How Loan Modification Can Help Homeowners Avoid Foreclosure

November 12, 2009, 1:01 am

Obtaining a loan modification is one way that a consumer can avoid foreclosure. Not everyone qualifies and not all banks are participating. But, if you are having trouble paying your mortgage, it is worth your while to call your lender and find out what programs they offer.

A loan modification can take several forms. It is a permanent change in the original agreement made between you and your bank.

The items that can be changed include the interest rate, the length of the mortgage, the amount of the monthly payments and the amount of the principal, but only in rare cases is the principal reduced. Usually, adjustments are made that increase the principal in order to cover any past due amount or other charges that could result in a lien being placed on the property.

Banks all have waiting periods. Some lenders seem to take longer than others to get back to their customers. Bank of America, for example, has been mentioned in hundreds of complaints to the Florida state attorney general for failure to act promptly when contacted by homeowners.

Typically, a bank will offer the customer a “trial period.” If you are offered a trial, you will be asked to make your payments on time for three months in a row. Some banks allow you to make the modified, lower payment. Others ask for your current payment, whatever that may be.

You may be asked to provide proof of income, as you did when you obtained the original loan. Whether or not things have changed with your income is one of the aspects of your current financial situation that the banks will look at.

In normal refinancing, a lender will usually deny applications when the home’s value has fallen below the loan amount. This is one of the things that the government was able to change. It was an important change, because home values have fallen across the country.

So, even if you have tried and failed to obtain refinancing in the past, you may qualify for a new loan modification. The government program is called the Home Affordable Modification Program. Some half a million mortgage holders are currently in the trial process for the program.

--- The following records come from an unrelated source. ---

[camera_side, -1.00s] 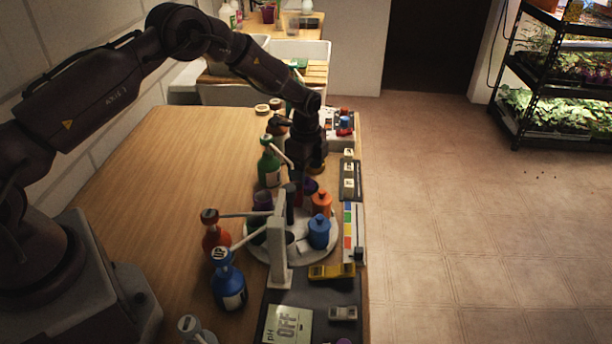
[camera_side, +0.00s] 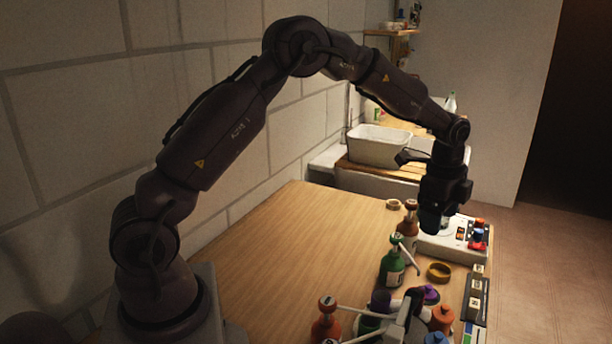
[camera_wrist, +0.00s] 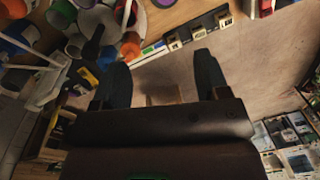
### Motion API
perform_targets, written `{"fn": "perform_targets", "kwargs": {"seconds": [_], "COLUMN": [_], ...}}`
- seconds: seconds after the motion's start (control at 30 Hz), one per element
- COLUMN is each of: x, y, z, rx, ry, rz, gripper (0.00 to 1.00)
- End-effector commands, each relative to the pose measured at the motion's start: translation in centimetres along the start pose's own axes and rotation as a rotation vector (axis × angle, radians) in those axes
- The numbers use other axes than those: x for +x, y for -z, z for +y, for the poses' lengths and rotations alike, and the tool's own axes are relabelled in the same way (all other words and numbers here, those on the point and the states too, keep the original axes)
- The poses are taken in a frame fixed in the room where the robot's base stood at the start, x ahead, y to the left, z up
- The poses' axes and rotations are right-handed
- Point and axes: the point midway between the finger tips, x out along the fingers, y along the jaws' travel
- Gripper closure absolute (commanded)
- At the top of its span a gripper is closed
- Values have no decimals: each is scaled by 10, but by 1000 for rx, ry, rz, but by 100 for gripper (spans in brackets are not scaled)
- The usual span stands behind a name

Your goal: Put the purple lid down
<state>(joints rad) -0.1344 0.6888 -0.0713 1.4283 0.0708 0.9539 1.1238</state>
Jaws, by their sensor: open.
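The purple lid (camera_side: 430,293) sits low among the bottles and caps, in front of a yellow ring in the side view. What it rests on is partly hidden. A purple piece (camera_wrist: 85,3) also shows at the top edge of the wrist view; I cannot tell if it is the lid. My gripper (camera_side: 435,228) points down, above and apart from the purple lid. In the wrist view my gripper (camera_wrist: 162,85) has its two fingers spread wide with nothing between them.
A green bottle (camera_side: 392,266) and a brown bottle (camera_side: 409,226) stand close to my gripper. A yellow ring (camera_side: 438,271) and an orange bottle (camera_side: 441,320) are near the lid. A white box with coloured knobs (camera_side: 452,246) is behind. The wooden table (camera_side: 300,250) is clear to the left.

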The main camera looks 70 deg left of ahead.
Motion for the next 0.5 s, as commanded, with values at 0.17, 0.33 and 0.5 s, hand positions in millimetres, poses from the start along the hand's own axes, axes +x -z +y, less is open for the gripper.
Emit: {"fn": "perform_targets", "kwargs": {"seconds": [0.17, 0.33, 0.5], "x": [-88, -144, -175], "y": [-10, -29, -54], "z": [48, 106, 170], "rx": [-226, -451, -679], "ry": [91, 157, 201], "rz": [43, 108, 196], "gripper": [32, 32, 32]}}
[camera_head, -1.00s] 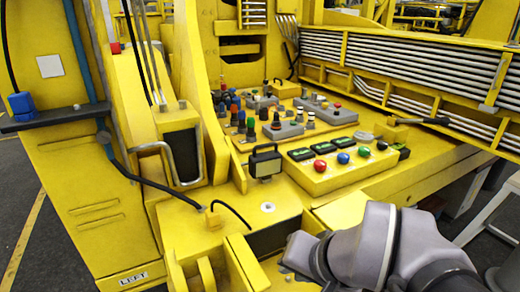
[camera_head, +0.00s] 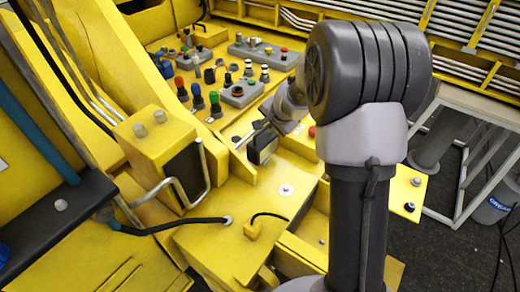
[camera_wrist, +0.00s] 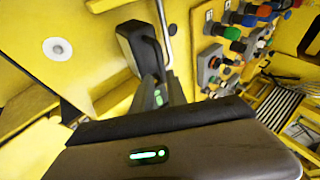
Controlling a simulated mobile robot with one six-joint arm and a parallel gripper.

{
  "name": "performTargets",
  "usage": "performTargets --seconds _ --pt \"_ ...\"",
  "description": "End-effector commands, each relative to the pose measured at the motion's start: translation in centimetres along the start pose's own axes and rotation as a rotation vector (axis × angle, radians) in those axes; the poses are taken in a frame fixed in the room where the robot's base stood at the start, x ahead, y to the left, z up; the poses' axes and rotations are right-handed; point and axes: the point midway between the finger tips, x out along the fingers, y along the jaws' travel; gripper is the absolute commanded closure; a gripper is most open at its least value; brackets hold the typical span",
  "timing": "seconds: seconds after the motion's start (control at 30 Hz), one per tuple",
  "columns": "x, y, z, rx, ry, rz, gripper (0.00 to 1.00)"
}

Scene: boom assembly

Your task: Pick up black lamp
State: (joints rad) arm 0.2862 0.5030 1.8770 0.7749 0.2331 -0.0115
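The black lamp (camera_head: 262,146) stands on the yellow machine surface, partly hidden by my gripper in the head view. In the wrist view, a dark block that looks like the lamp (camera_wrist: 138,46) is just beyond the fingers, beside a bent metal rod. My gripper (camera_head: 255,133) is right at the lamp's top. Its fingers (camera_wrist: 158,90) reach toward the lamp in the wrist view. The wrist housing hides much of them, so I cannot tell whether they are apart or closed on the lamp's handle.
A panel with colored knobs (camera_head: 198,98) and grey switch boxes (camera_head: 240,92) lie behind the lamp. A bent metal handle (camera_head: 175,190) and yellow box (camera_head: 155,145) stand to the left. A black cable (camera_head: 178,226) crosses the front surface.

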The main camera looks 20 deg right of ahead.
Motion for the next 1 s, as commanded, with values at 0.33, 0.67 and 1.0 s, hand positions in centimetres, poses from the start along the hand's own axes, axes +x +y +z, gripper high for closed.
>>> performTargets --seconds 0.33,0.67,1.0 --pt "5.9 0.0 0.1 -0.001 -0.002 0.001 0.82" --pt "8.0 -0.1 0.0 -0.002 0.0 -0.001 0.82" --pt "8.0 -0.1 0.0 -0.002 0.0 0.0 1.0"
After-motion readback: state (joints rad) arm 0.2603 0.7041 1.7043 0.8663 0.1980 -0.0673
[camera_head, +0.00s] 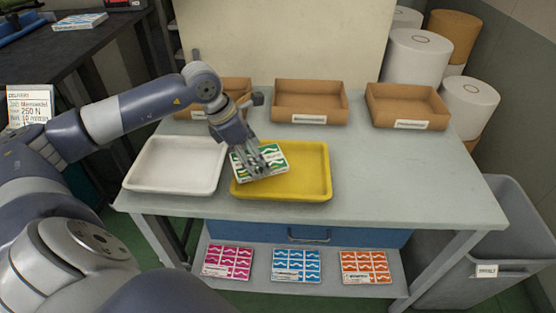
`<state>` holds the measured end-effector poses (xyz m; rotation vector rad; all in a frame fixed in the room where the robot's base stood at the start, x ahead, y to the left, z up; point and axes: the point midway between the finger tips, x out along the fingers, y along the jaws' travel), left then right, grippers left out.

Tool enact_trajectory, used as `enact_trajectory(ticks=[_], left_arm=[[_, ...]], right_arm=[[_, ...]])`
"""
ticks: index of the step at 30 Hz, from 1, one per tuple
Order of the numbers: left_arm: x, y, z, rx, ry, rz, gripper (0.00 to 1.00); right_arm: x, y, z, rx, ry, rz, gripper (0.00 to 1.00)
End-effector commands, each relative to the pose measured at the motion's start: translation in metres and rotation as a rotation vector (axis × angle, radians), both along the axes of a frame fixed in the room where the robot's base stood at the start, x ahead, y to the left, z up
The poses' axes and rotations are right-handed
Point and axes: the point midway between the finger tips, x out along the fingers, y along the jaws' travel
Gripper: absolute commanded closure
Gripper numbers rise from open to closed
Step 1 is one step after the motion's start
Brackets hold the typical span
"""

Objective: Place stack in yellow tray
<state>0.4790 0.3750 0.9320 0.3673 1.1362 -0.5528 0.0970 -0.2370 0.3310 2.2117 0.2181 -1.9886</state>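The stack (274,153) is a flat pile of white sheets with a green wavy print and some orange. It is at the left part of the yellow tray (315,188), slightly turned, and overlaps the tray's left rim in the picture. I cannot tell whether it rests on the tray floor or is just above it. My left gripper (257,172) points down over the stack, with its fingers in front of the stack's near left part. Whether the fingers grip it is unclear. My right gripper is not in view.
A white tray (170,186) stands left of the yellow tray. Brown bins (310,117) line the table's back. The table's right side (420,175) is clear. Pink (228,262), blue (296,265) and orange (365,267) printed stacks lie on the lower shelf. A grey waste bin (500,235) stands at right.

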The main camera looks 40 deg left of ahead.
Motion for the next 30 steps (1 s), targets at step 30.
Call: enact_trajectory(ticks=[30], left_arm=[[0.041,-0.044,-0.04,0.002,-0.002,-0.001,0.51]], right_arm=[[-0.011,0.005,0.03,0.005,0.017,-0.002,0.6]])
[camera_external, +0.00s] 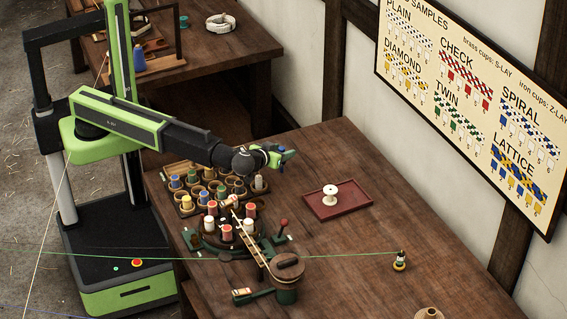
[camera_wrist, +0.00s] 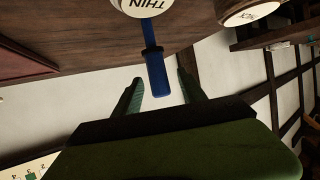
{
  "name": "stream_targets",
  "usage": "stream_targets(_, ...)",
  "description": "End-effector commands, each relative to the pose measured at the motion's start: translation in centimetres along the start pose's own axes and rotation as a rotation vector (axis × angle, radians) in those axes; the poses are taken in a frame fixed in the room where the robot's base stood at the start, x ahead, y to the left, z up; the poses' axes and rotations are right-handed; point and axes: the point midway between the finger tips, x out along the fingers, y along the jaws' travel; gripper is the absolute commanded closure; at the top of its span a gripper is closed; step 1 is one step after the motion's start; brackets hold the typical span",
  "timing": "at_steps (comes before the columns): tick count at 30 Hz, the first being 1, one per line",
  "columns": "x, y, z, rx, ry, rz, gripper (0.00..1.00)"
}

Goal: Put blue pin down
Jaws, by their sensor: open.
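The blue pin (camera_wrist: 155,70) shows in the wrist view as a straight blue shaft with a darker collar. One end meets a white disc marked THIN (camera_wrist: 147,5), cut off by the top edge. Its other end lies between the two fingers of my gripper (camera_wrist: 160,88), which are apart, with a visible gap on each side of the pin. In the outside view my gripper (camera_external: 276,156) is over the back of the table, beyond the bobbin rack, and a small blue bit shows at its tip. The pin's full shape and support are hidden there.
A rack of colored bobbins (camera_external: 186,204) stands below my arm. A winding device (camera_external: 285,270) is in front. A red tray (camera_external: 358,205) with a white spool (camera_external: 330,193) lies to the right. A second labeled disc (camera_wrist: 252,12) is beside THIN. The table's right side is mostly clear.

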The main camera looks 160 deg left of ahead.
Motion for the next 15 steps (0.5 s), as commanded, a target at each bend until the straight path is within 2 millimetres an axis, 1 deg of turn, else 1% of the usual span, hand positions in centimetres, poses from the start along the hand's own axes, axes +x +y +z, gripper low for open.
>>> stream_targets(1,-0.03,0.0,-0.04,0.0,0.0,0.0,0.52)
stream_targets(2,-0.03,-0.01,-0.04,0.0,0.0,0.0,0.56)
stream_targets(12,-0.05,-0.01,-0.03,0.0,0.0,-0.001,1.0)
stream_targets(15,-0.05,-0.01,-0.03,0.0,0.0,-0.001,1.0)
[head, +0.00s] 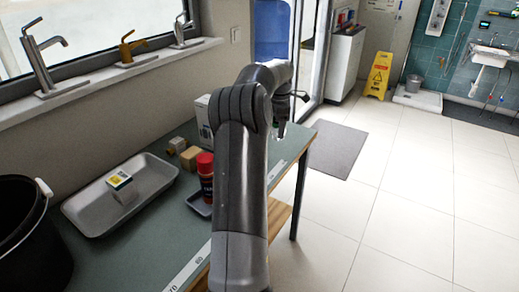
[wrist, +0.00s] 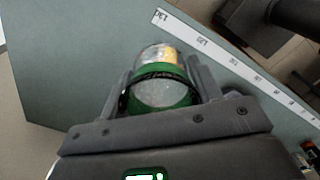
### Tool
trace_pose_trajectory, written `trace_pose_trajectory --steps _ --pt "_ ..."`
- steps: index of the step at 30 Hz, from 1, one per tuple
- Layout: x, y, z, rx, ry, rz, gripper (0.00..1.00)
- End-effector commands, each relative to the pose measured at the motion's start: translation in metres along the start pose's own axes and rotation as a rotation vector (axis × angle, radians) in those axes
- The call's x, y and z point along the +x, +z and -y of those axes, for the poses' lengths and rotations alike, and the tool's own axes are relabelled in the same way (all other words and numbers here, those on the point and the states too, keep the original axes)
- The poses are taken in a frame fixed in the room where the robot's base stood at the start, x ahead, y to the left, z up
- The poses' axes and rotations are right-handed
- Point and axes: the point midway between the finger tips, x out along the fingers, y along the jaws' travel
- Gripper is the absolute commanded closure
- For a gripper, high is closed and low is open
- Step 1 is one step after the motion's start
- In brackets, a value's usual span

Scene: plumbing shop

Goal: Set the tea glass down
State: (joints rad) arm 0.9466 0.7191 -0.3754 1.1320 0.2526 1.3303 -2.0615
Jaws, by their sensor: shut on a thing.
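The tea glass (wrist: 160,93) is clear and round with a green band, and something yellow shows through its far side. It sits between the two fingers of my gripper (wrist: 162,72) in the wrist view, and the fingers are shut on it. Behind it lies the grey-green bench top (wrist: 75,65), so the glass is over the bench near its ruled edge. I cannot tell whether its base touches the surface. In the head view my arm hides most of the gripper and the glass.
A white measuring strip (wrist: 232,62) runs along the bench edge. In the head view a grey tray (head: 153,182) holds a small box (head: 122,186). A red-capped container (head: 206,172), wooden blocks (head: 188,157), a white box (head: 203,115) and a black bucket (head: 30,245) stand on the bench.

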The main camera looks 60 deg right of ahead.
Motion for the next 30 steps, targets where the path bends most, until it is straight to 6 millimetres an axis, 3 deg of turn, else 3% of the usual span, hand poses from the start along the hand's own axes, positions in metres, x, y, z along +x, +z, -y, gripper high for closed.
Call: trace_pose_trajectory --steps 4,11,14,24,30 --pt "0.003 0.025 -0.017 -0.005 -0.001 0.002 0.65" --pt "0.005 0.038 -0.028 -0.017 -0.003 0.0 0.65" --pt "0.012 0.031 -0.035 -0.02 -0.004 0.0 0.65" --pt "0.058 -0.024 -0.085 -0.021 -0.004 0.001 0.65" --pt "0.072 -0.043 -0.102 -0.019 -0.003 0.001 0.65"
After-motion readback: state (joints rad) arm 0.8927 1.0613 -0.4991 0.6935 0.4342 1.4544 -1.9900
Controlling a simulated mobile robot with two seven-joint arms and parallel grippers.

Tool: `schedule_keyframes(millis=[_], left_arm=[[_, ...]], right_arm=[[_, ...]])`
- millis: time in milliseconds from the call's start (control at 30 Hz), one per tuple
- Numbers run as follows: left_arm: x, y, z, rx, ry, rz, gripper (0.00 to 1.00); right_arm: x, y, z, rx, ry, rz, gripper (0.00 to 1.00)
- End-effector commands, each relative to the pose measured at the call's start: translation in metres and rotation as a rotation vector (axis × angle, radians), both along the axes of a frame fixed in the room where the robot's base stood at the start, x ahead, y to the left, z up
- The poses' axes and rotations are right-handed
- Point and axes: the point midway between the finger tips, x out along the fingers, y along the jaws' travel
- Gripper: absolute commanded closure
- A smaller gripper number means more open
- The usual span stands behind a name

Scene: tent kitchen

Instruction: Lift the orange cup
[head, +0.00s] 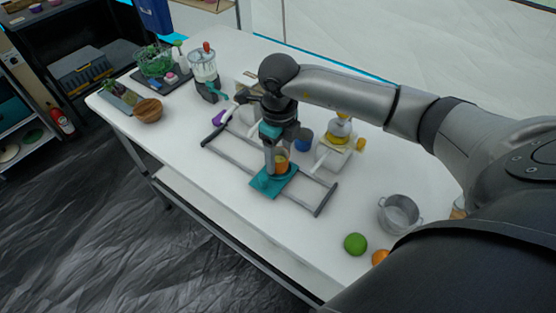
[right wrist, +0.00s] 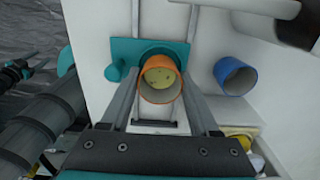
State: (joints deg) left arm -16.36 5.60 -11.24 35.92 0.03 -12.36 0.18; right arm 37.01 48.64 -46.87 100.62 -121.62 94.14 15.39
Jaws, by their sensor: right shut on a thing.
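The orange cup (head: 282,167) is at the teal board (head: 264,184) near the middle of the white table. In the right wrist view the cup (right wrist: 161,93) shows its open mouth and a yellowish inside, between the two fingers. My right gripper (head: 275,165) comes down from above and is shut on the cup, with a finger hiding part of it. The cup appears upright. I cannot tell whether its base touches the board.
A grey rail frame (head: 317,203) surrounds the board. A blue cup (right wrist: 235,77) stands to the right. A yellow-topped device (head: 340,130), metal pot (head: 398,214) and green fruit (head: 355,243) are farther right. A blender (head: 205,75) and wooden bowl (head: 148,110) stand left.

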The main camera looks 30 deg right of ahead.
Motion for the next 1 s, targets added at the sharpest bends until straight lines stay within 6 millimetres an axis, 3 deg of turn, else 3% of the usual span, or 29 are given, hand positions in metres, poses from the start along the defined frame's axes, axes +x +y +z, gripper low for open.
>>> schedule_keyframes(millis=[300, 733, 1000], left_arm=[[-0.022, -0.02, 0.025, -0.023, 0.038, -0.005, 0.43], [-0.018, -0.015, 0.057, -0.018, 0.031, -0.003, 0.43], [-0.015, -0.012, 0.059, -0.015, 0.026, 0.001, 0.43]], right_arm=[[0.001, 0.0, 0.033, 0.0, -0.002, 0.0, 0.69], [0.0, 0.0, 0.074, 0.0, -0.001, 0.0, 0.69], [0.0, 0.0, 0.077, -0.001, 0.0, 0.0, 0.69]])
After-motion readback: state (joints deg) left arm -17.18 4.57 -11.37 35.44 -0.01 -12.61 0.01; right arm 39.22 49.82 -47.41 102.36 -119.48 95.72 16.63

In order to qualify for the program, your original loan must have originated on or before January 1st, 2009. Two recent pay stubs and the most recent tax return must be submitted and you must sign an affidavit of financial hardship.

In addition to the loan modification, which will be available only until December of 2012, unless changes to the current program are made, there is a refinance program that ends in June 2010. There are other options that can help you avoid foreclosure, as well.

Several companies are offering to buy properties from homeowners that are facing foreclosure. That could save your credit rating from the damage that a foreclosure can do.

There are also foreclosure prevention services that help homeowners with the negotiations, which can sometimes be lengthy and confusing. The companies charge various fees for these services. So, it’s a good idea to do a little comparative shopping before you sign up for the service.

You might be wondering how much lower your payments will be with a loan modification. While that depends largely on the original interest rate, the principal and the length of the loan, some homeowners have had their monthly payment reduced by nearly $100.

Temporary modifications are another suggestion made by some banks. Instead of getting a fixed rate for the life of the loan, the bank could reduce your payment for a period of five years or more.

A temporary mortgage modification is a good idea for someone that expects their financial situation to improve over the next few years. If you or your spouse is currently unemployed, for example, you may be able to afford a higher payment in five years.

The goal is to get the payments down to around 30% of your monthly income. That is considered affordable by financial experts. If your income is not sufficient for even a reduced payment, then you will have to consider other alternatives, such as selling your home. But, with the loan modification and refinancing programs, as well as other available options, you should be able to avoid foreclosure.